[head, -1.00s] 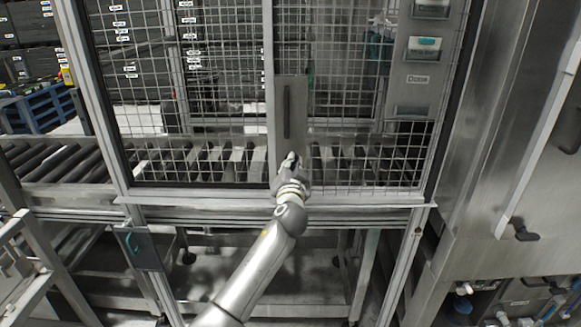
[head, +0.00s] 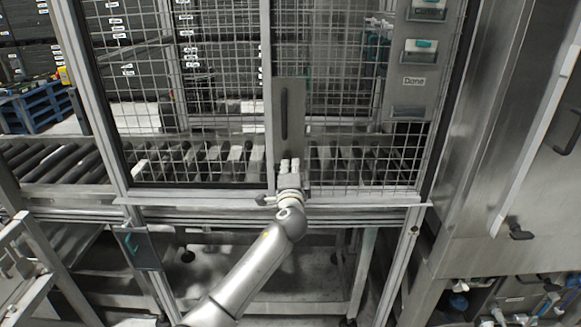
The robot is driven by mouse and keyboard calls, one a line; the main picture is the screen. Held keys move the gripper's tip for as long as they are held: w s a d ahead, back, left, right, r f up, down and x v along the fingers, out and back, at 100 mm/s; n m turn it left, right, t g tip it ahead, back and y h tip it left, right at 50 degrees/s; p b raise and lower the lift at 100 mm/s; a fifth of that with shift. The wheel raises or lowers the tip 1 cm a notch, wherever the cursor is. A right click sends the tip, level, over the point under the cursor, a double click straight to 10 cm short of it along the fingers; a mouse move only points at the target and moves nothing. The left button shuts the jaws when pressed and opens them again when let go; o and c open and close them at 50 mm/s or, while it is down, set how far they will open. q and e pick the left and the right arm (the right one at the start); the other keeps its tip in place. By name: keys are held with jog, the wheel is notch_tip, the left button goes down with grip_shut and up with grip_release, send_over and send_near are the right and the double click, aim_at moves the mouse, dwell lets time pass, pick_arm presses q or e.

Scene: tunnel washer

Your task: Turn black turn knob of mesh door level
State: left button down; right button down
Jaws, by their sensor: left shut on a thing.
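The mesh door (head: 350,95) stands upright in front of the roller conveyor. A grey metal plate on the door carries a long vertical black handle (head: 284,112). My left gripper (head: 289,165) is at the lower end of this plate, below the handle, with its fingers pointing up. It is shut on something there. The black turn knob is hidden behind the gripper, so I cannot see its angle. My right gripper is not in view.
A steel cabinet (head: 480,160) stands to the right. A horizontal frame rail (head: 370,200) runs below the door. Blue pallets (head: 35,108) are at the far left.

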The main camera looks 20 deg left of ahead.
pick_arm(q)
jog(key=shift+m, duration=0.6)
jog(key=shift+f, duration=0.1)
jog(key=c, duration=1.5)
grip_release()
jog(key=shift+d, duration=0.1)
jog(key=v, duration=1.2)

Instructions to follow -> Reproduce word for word the material above, beginning with the line that contains "The robot is" and ending with the line that contains "State: left button down; right button down".

Result ->
The robot is driven by mouse and keyboard calls, one a line; the main picture is the screen. Held keys move the gripper's tip for as long as they are held: w s a d ahead, back, left, right, r f up, down and x v along the fingers, out and back, at 100 mm/s; n m turn it left, right, t g tip it ahead, back and y h tip it left, right at 50 degrees/s; p b raise and lower the lift at 100 mm/s; a fifth of that with shift. The wheel raises or lowers the tip 1 cm a notch, wherever the cursor is. A right click sends the tip, level, over the point under the cursor, a double click straight to 10 cm short of it along the fingers; a mouse move only points at the target and moves nothing. The left button shuts the jaws when pressed and opens them again when let go; o and c open and close them at 50 mm/s or, while it is down, set how far they will open. q and e pick the left and the right arm (the right one at the start); the other keeps its tip in place. By name: keys are held with jog, the wheel is notch_tip, the left button goes down with grip_shut and up with grip_release, send_over and send_near are the right and the double click, aim_at moves the mouse, dwell lets time pass, pick_arm presses q or e.

Scene: tunnel washer

Your task: Turn black turn knob of mesh door level
State: left button down; right button down

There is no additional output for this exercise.